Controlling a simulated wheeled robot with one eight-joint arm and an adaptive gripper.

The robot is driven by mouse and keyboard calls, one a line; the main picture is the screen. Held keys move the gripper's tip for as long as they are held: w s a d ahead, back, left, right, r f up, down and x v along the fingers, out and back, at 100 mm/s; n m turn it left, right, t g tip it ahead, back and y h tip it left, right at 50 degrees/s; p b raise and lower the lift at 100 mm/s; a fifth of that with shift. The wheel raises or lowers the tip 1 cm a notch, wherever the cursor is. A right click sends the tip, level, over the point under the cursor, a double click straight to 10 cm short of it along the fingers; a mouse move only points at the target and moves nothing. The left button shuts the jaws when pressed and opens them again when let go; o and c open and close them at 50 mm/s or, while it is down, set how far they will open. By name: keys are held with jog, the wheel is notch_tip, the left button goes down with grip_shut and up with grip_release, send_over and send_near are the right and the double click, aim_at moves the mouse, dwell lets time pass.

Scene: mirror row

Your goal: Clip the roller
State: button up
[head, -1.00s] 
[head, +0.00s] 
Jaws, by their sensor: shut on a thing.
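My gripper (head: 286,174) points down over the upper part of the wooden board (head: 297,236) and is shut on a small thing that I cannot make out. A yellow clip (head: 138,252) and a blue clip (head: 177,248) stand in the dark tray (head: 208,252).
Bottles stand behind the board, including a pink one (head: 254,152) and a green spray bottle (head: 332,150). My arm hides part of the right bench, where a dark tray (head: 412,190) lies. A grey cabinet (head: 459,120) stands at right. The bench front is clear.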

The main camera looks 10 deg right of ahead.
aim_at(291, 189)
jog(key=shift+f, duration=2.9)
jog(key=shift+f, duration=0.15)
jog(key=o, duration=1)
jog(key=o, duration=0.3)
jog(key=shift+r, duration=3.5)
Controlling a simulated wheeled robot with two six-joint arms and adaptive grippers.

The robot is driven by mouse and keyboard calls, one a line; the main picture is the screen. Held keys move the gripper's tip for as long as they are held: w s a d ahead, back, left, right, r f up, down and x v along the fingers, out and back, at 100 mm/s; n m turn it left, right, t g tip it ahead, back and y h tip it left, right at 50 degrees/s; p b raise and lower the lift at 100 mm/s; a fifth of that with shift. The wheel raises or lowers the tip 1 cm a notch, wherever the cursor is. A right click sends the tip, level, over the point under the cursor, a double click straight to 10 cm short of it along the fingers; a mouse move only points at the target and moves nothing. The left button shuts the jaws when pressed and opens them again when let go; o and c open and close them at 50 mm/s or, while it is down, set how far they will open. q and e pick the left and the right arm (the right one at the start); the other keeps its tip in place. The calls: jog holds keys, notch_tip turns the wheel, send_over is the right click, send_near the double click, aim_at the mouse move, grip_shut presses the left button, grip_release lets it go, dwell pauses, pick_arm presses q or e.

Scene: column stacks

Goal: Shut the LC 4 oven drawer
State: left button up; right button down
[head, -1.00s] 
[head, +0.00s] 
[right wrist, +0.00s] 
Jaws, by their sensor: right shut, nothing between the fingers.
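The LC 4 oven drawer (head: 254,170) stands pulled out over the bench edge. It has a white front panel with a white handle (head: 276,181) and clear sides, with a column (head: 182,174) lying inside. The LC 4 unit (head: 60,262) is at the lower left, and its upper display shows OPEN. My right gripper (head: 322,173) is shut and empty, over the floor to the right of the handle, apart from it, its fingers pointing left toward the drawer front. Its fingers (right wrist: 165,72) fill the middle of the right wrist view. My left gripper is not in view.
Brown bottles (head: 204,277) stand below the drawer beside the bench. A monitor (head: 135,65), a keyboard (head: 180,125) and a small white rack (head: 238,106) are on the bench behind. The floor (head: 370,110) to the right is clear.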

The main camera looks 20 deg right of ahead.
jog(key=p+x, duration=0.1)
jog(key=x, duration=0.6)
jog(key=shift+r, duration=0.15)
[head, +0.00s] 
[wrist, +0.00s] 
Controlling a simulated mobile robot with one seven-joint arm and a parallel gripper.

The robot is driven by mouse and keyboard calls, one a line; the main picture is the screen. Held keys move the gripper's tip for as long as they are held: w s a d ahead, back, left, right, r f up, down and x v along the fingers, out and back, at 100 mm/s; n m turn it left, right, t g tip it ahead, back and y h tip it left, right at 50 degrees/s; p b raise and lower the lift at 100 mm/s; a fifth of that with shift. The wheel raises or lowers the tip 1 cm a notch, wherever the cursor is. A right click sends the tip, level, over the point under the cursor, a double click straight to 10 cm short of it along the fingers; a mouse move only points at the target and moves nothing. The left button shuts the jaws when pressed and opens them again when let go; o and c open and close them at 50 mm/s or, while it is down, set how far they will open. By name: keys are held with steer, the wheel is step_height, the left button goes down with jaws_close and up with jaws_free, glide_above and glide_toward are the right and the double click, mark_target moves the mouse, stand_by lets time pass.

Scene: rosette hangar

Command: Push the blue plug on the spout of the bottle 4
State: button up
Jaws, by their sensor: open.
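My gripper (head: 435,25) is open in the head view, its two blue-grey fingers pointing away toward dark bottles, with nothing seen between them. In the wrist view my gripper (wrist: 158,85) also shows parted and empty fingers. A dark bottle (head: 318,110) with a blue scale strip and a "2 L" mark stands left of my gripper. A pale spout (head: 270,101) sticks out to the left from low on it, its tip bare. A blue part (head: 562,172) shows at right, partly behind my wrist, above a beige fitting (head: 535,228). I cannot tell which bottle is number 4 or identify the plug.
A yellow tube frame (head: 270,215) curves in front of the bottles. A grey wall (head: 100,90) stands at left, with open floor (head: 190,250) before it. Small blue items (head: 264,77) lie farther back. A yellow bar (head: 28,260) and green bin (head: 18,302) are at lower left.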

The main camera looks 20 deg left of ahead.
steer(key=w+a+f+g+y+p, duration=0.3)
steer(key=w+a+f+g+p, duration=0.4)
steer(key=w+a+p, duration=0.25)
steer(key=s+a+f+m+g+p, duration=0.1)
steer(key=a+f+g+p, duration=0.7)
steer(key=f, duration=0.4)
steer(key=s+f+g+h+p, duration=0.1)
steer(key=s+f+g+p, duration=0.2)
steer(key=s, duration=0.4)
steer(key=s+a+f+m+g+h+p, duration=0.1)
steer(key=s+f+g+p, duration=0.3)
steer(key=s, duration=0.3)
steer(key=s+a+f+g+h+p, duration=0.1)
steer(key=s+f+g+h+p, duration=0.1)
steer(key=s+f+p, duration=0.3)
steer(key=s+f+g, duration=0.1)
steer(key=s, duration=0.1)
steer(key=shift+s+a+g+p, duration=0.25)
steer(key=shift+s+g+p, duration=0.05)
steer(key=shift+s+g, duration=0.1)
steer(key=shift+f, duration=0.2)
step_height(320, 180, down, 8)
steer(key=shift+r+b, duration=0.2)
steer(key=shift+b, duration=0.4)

----

WHAT THE TASK REQUIRES: Reproduce all of the entries word for word.

WORKED SOLUTION:
Controlling a simulated wheeled robot with one eight-joint arm and an adaptive gripper.

The robot is driven by mouse and keyboard calls, one a line; the main picture is the screen. Held keys move the gripper's tip for as long as they are held: w s a d ahead, back, left, right, r f up, down and x v along the fingers, out and back, at 100 mm/s; n m turn it left, right, t g tip it ahead, back and y h tip it left, right at 50 degrees/s; p b raise and lower the lift at 100 mm/s; a fifth of that with shift. The wheel raises or lowers the tip 1 cm a notch, wherever the cursor is. A right click sends the tip, level, over the point under the cursor, a double click straight to 10 cm short of it along the fingers; a mouse move only points at the target and moves nothing. The left button shuts the jaws when pressed and opens them again when let go; o and c open and close them at 50 mm/s or, while it is down, set how far they will open. By name: keys are held with jog, the wheel is notch_tip, the left button goes down with grip_shut and up with grip_release, send_over and send_near are the right and the double click, aim_at moves the mouse, dwell lets time pass.

Scene: mirror row

Your goal: Clip the roller
State: button up
[head, -1.00s] 
[head, +0.00s] 
Jaws, by their sensor: shut on a thing.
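My gripper (head: 286,174) points down over the upper part of the wooden board (head: 297,236) and is shut on a small thing that I cannot make out. A yellow clip (head: 138,252) and a blue clip (head: 177,248) stand in the dark tray (head: 208,252).
Bottles stand behind the board, including a pink one (head: 254,152) and a green spray bottle (head: 332,150). My arm hides part of the right bench, where a dark tray (head: 412,190) lies. A grey cabinet (head: 459,120) stands at right. The bench front is clear.

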The main camera looks 10 deg right of ahead.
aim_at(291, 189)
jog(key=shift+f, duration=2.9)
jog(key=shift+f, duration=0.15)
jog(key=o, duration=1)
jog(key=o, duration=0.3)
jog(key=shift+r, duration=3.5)
Controlling a simulated wheeled robot with two six-joint arms and adaptive grippers.

The robot is driven by mouse and keyboard calls, one a line; the main picture is the screen. Held keys move the gripper's tip for as long as they are held: w s a d ahead, back, left, right, r f up, down and x v along the fingers, out and back, at 100 mm/s; n m turn it left, right, t g tip it ahead, back and y h tip it left, right at 50 degrees/s; p b raise and lower the lift at 100 mm/s; a fifth of that with shift. The wheel raises or lowers the tip 1 cm a notch, wherever the cursor is. A right click sends the tip, level, over the point under the cursor, a double click straight to 10 cm short of it along the fingers; a mouse move only points at the target and moves nothing. The left button shuts the jaws when pressed and opens them again when let go; o and c open and close them at 50 mm/s or, while it is down, set how far they will open. q and e pick the left and the right arm (the right one at the start); the other keeps its tip in place. The calls: jog holds keys, notch_tip turns the wheel, send_over is the right click, send_near the double click, aim_at the mouse move, grip_shut presses the left button, grip_release lets it go, dwell pauses, pick_arm presses q or e.

Scene: column stacks

Goal: Shut the LC 4 oven drawer
State: left button up; right button down
[head, -1.00s] 
[head, +0.00s] 
[right wrist, +0.00s] 
Jaws, by their sensor: right shut, nothing between the fingers.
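The LC 4 oven drawer (head: 254,170) stands pulled out over the bench edge. It has a white front panel with a white handle (head: 276,181) and clear sides, with a column (head: 182,174) lying inside. The LC 4 unit (head: 60,262) is at the lower left, and its upper display shows OPEN. My right gripper (head: 322,173) is shut and empty, over the floor to the right of the handle, apart from it, its fingers pointing left toward the drawer front. Its fingers (right wrist: 165,72) fill the middle of the right wrist view. My left gripper is not in view.
Brown bottles (head: 204,277) stand below the drawer beside the bench. A monitor (head: 135,65), a keyboard (head: 180,125) and a small white rack (head: 238,106) are on the bench behind. The floor (head: 370,110) to the right is clear.

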The main camera looks 20 deg right of ahead.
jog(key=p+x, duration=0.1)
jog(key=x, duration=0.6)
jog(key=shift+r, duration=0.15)
[head, +0.00s] 
[wrist, +0.00s] 
Controlling a simulated mobile robot with one seven-joint arm and a parallel gripper.

The robot is driven by mouse and keyboard calls, one a line; the main picture is the screen. Held keys move the gripper's tip for as long as they are held: w s a d ahead, back, left, right, r f up, down and x v along the fingers, out and back, at 100 mm/s; n m turn it left, right, t g tip it ahead, back and y h tip it left, right at 50 degrees/s; p b raise and lower the lift at 100 mm/s; a fifth of that with shift. The wheel raises or lowers the tip 1 cm a notch, wherever the cursor is. A right click sends the tip, level, over the point under the cursor, a double click straight to 10 cm short of it along the fingers; a mouse move only points at the target and moves nothing. The left button shuts the jaws when pressed and opens them again when let go; o and c open and close them at 50 mm/s or, while it is down, set how far they will open. By name: keys are held with steer, the wheel is step_height, the left button goes down with jaws_close and up with jaws_free, glide_above and glide_toward are the right and the double click, mark_target moves the mouse, stand_by lets time pass.

Scene: rosette hangar

Command: Push the blue plug on the spout of the bottle 4
State: button up
Jaws, by their sensor: open.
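My gripper (head: 435,25) is open in the head view, its two blue-grey fingers pointing away toward dark bottles, with nothing seen between them. In the wrist view my gripper (wrist: 158,85) also shows parted and empty fingers. A dark bottle (head: 318,110) with a blue scale strip and a "2 L" mark stands left of my gripper. A pale spout (head: 270,101) sticks out to the left from low on it, its tip bare. A blue part (head: 562,172) shows at right, partly behind my wrist, above a beige fitting (head: 535,228). I cannot tell which bottle is number 4 or identify the plug.
A yellow tube frame (head: 270,215) curves in front of the bottles. A grey wall (head: 100,90) stands at left, with open floor (head: 190,250) before it. Small blue items (head: 264,77) lie farther back. A yellow bar (head: 28,260) and green bin (head: 18,302) are at lower left.

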The main camera looks 20 deg left of ahead.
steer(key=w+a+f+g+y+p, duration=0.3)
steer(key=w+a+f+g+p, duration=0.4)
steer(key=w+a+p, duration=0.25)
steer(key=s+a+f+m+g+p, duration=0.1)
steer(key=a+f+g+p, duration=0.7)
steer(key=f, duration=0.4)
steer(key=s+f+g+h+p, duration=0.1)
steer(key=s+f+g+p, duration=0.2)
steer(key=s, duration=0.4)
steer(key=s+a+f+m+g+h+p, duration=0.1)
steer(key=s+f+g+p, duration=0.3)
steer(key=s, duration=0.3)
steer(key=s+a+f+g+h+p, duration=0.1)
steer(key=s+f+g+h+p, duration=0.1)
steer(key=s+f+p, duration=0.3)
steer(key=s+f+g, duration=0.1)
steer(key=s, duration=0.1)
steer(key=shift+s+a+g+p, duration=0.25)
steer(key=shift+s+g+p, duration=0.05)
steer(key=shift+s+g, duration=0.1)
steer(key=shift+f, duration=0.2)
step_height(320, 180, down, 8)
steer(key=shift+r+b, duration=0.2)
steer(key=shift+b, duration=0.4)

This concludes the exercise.